Event

When the grid failed in India in July 2012, it was reported that more than 10 percent of the world’s population was plunged into darkness. What such sensational reporting overlooked was that a large proportion of those connected to the grid normally live in darkness because electric supply is intermittent and fluctuating. In addition, there are approximately 300 million people who do not have electric connections at all. India thus presents the paradox of a rapidly growing middle-income economy that possesses an electric infrastructure that is severely underdeveloped, with per capita electricity consumption just greater than Sub-Saharan Africa, and approximately one-fourth that of China.
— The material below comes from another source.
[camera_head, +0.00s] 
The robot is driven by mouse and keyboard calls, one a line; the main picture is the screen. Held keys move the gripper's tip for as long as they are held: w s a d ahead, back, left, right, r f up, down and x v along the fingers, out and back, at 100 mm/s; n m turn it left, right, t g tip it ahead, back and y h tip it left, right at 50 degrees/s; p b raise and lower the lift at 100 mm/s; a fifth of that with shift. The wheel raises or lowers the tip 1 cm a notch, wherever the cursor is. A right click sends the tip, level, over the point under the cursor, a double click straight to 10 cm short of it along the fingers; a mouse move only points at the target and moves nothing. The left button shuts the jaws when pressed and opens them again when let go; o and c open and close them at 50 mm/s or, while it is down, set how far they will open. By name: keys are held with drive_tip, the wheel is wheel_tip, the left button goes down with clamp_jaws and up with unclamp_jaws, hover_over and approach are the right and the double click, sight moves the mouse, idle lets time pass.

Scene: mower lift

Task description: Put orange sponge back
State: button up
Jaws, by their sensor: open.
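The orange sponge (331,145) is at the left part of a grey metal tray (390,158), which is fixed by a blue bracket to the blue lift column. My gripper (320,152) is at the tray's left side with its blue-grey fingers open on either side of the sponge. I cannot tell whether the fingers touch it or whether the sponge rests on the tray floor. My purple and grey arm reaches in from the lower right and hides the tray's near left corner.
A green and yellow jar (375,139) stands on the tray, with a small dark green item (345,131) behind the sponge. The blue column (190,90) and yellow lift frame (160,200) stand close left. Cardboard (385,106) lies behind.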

I bring an anthropological framework to bear on the policy options in front of the Indian government as it struggles to improve electric infrastructure. Difficult questions confront every stage of the electric system, from generation to transmission and distribution. Problems arise due to the political context of electricity distribution, and because of a complex regulatory apparatus that has to function within the division of powers between federal and state governments. Widespread corruption and weak enforcement result in losses exceeding 40 percent. Policy intervention to influence demand is hampered by the lack of ethnographic data about how consumers and families use electricity in their daily lives. At the same time, given that so many people are either not on the grid at all, or are tenuously connected to the electric grid, creative new local-level experiments have arisen. These experiments with small-scale grids and renewable energy might provide solutions to larger global problems of sustainability and resilience in an era of climate change.